Guru harus membuka cakrawala kepada siswanya, sehingga tidak mudah
memvonis sesuatu. Guru harus memahami terlebih dahulu dan kaya wawasan. Guru
harus menjadi teladan, kaya cakrawala, dan kaya bahasa, agar peserta didik
dapat berinteraksi dengan manusia lain secara santun. Guru akan tetap menjadi guru
yang disegani, dirindu, bermartabat, jika guru tidak “menjelekkan”, “menghina”
orang lain tanpa patrap (harus
memerhatikan aturan akademik). Guru menciptakan “guru baru” yang lebih baik
dari dirinya sendiri.
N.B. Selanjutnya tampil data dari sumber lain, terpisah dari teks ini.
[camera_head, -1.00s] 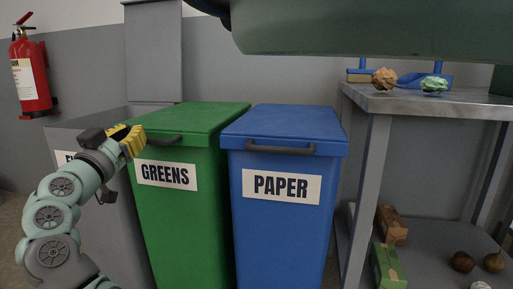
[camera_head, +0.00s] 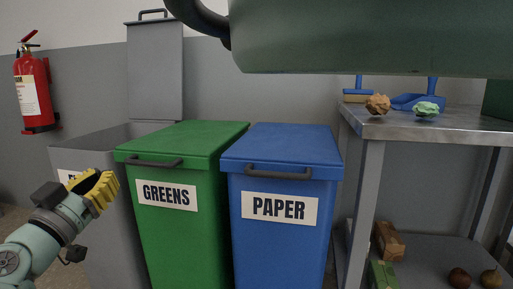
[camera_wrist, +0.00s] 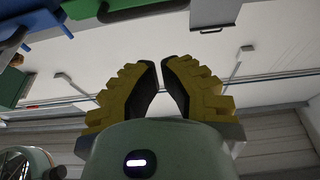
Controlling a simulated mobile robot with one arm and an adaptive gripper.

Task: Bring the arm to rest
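My gripper (camera_head: 108,188) has yellow ridged fingers and is at the left in the head view, in front of the open grey bin and left of the green bin. It is raised on my pale green arm, pointing up and to the right. In the wrist view, its two fingers (camera_wrist: 160,68) lean together at the tips with only a narrow gap. Nothing shows between them.
The grey bin (camera_head: 105,230) stands with its lid (camera_head: 155,72) up. The green GREENS bin (camera_head: 190,240) and blue PAPER bin (camera_head: 282,250) have shut lids. A metal table (camera_head: 440,125) at the right holds crumpled brown paper (camera_head: 377,104) and green paper (camera_head: 426,109).

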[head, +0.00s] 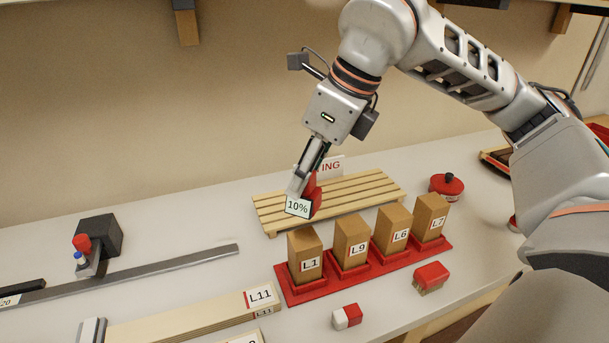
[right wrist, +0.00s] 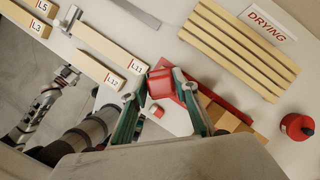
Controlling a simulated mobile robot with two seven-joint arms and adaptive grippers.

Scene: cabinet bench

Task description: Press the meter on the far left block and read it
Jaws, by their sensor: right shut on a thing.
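The far left block (head: 304,260) is a wooden block marked L1, upright in a red holder (head: 300,291) with the L9, L6 and L7 blocks. The meter (head: 298,207) is red with a white display reading 10%. My right gripper (head: 304,187) is shut on the meter, which shows just above the L1 block's top with a small gap in the head view. In the right wrist view the red meter (right wrist: 161,83) sits between the fingers (right wrist: 160,92). Contact pins are not visible.
A slatted wooden rack (head: 345,199) with a DRYING sign stands behind the blocks. A red round pot (head: 446,186) is at its right. A red-topped brush (head: 431,277) and a red-white piece (head: 346,316) lie in front. Boards marked L11 (head: 200,312) lie to the left.

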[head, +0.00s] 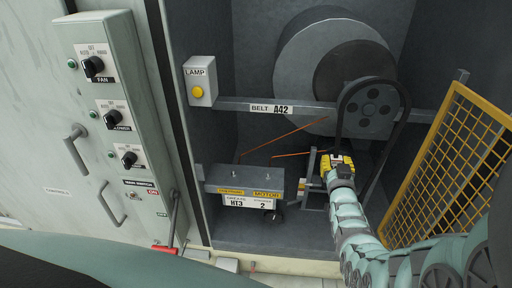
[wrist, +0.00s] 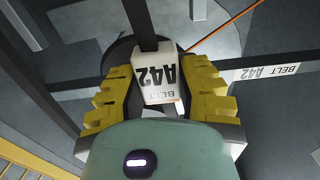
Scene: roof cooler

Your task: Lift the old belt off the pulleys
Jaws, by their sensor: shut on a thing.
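The old belt (head: 404,112) is a black loop over the upper grey pulley (head: 368,108) in the head view. The belt's black strand (wrist: 147,22) runs up from the tag. The lower pulley is hidden behind my arm and gripper, so I cannot tell how the belt sits there.
A yellow mesh guard (head: 450,165) stands open at the right, close to my arm. A grey rail (head: 235,105) labelled BELT A42 crosses the bay. A motor box (head: 240,185) and thin orange lines are left of my gripper. A switch panel (head: 115,110) is far left.

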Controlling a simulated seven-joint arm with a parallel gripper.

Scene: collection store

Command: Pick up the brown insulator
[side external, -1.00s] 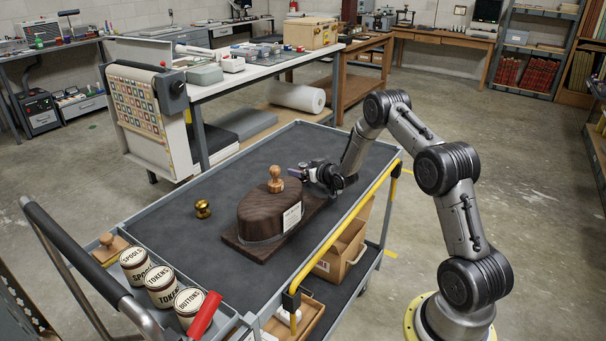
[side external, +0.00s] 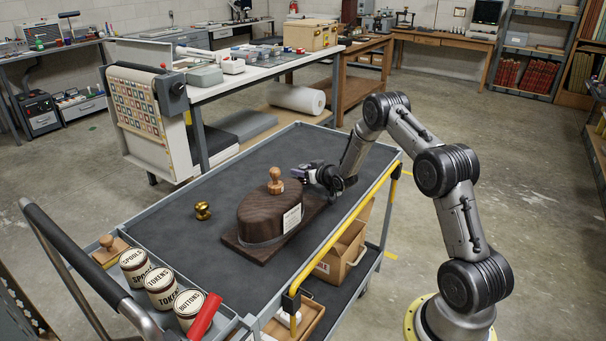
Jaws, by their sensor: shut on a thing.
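I cannot make out the brown insulator in the side external view. My gripper (side external: 301,173) is low over the far right part of the grey cart top (side external: 185,262), just behind and to the right of a dark wooden oval block (side external: 262,215). Its jaws are shut on a thing, but the thing is too small and too hidden to tell what it is. The block and my gripper's own body hide part of the area around the fingertips.
The block has a pale wooden knob (side external: 275,182) on top and stands on a dark board. A brass knob (side external: 203,211) lies left of it. Labelled tins (side external: 161,287) and a red handle (side external: 205,316) are at the near left end.

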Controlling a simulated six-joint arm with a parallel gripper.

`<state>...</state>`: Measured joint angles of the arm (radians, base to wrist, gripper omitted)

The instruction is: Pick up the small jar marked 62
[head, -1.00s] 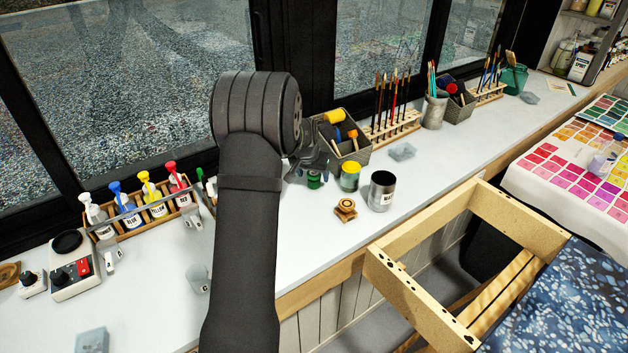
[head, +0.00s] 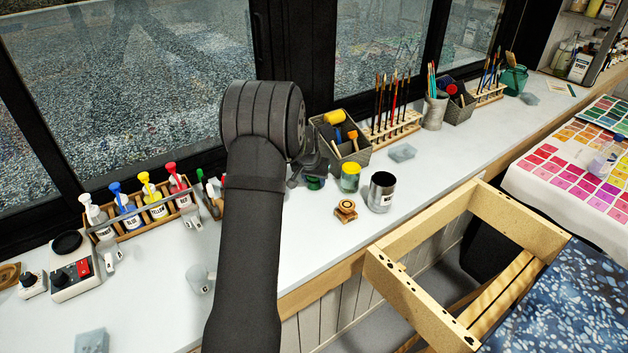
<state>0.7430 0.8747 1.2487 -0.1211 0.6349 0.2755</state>
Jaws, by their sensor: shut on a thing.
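My gripper (head: 312,172) is at the far end of my dark arm, low over the white counter, partly hidden by my wrist. It is shut on a small green jar (head: 316,183), which shows just under and between its fingers. The number 62 is not readable on either jar from here.
A grey basket of rollers and brushes (head: 356,157) is close behind the gripper. A rack of coloured bottles (head: 143,217) stands left.

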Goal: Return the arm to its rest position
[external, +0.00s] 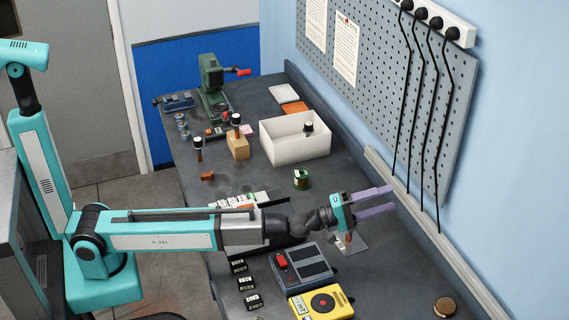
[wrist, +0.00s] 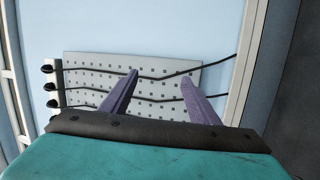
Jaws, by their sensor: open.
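My gripper (external: 375,201) is open and empty at the end of my teal arm. It is held out over the bench (external: 345,185), pointing right toward the wall with the pegboard. In the wrist view the two purple fingers of my gripper (wrist: 160,100) are spread apart, with nothing between them. Beyond them are the pegboard (wrist: 150,68) and its black cables. A small upright brown piece on a grey plate (external: 352,246) is just below my gripper, partly hidden by it.
A white open bin (external: 294,150) holds a black-topped piece. A wooden block (external: 238,152), a green jar (external: 301,179) and a green machine (external: 212,85) stand behind. A grey box (external: 303,268) and yellow meter (external: 321,304) sit in front. Cables hang by the pegboard (external: 375,70).

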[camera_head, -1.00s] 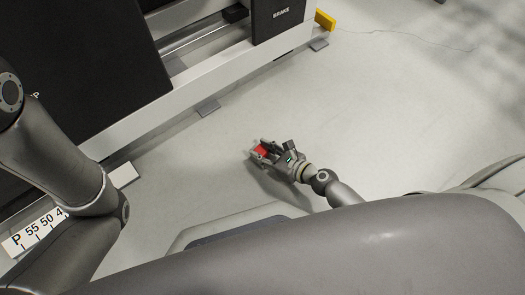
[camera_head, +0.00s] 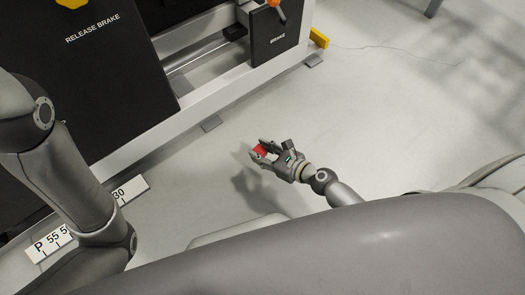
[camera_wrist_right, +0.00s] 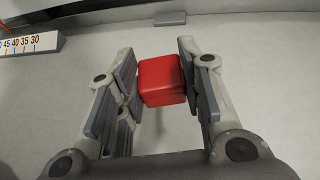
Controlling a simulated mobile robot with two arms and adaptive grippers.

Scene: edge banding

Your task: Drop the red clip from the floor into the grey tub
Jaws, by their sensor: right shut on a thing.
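The red clip (camera_head: 260,149) is a small red block held between the fingers of my right gripper (camera_head: 264,153). The right wrist view shows the clip (camera_wrist_right: 162,80) with the finger pads of the gripper (camera_wrist_right: 165,85) on both sides of it. In the head view the gripper's shadow lies on the floor apart from it, to the lower left, so the clip is off the floor. My left arm comes in from the left, but its gripper is out of view. No grey tub can be made out in these frames.
A machine with black panels (camera_head: 97,75) and a pale base rail (camera_head: 150,126) fills the upper left. A numbered scale strip (camera_head: 131,189) lies at the lower left. A yellow block (camera_head: 319,38) sits at the rail's far end. The grey floor (camera_head: 400,130) to the right is mostly clear.
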Kebahagiaan guru adalah jika siswanya jauh lebih pandai,
lebih pintar, lebih kritis, lebih sukses, lebih dalam hal positif, dari diri
guru itu sendiri.
Guru tidak boleh “meragukan” kemampuan peserta didiknya, karena jika guru
meragukan kemampuan peserta didiknya, guru tersebut sebenarnya secara batiniah
“meragukan kemampuannya sendiri” dalam mendidik. Ke mana saja guru saat
mendidik, sehingga peserta didik dikatakan “tidak mampu? Gurunya sendiri saja
meragukan kemampuan peserta didiknya, apalagi orang lain? Guru harus bertanya
kepada dalam hatinya: apa yang salah dalam diri saya, sehingga peserta didik
saya kurang mampu? Jangan sampai karena alasan kontrol mutu, peserta didik yang
dikatakan “tidak mampu”, lalu diseleksi keluar dan “dibuang” dari kelas! Guru
yang hebat adalah menguatkan hati. Jika ingin melihat guru, lihatlah peserta
didiknya!
Doa untuk Guru
Terima kasih Bapak dan Ibu guru kami. Karena engkaulah, kami dapat membaca,
tahu luasnya dunia! Ya Tuhan, beliau berlomba untuk-Mu. Ya Tuhan, beliau
berlomba untuk menjadi pewaris kekasih-Mu Muhammad SAW. Maka Engkau akan
memudahkan hidup guru kami, Engkau akan memberi solusi kepada masalah guru
kami, Engkau akan membikin hati guru kami tenteram, rumah tangga guru kami
teduh setiap hari, dan kalau ada apa-apa Engkau melindunginya. Amin.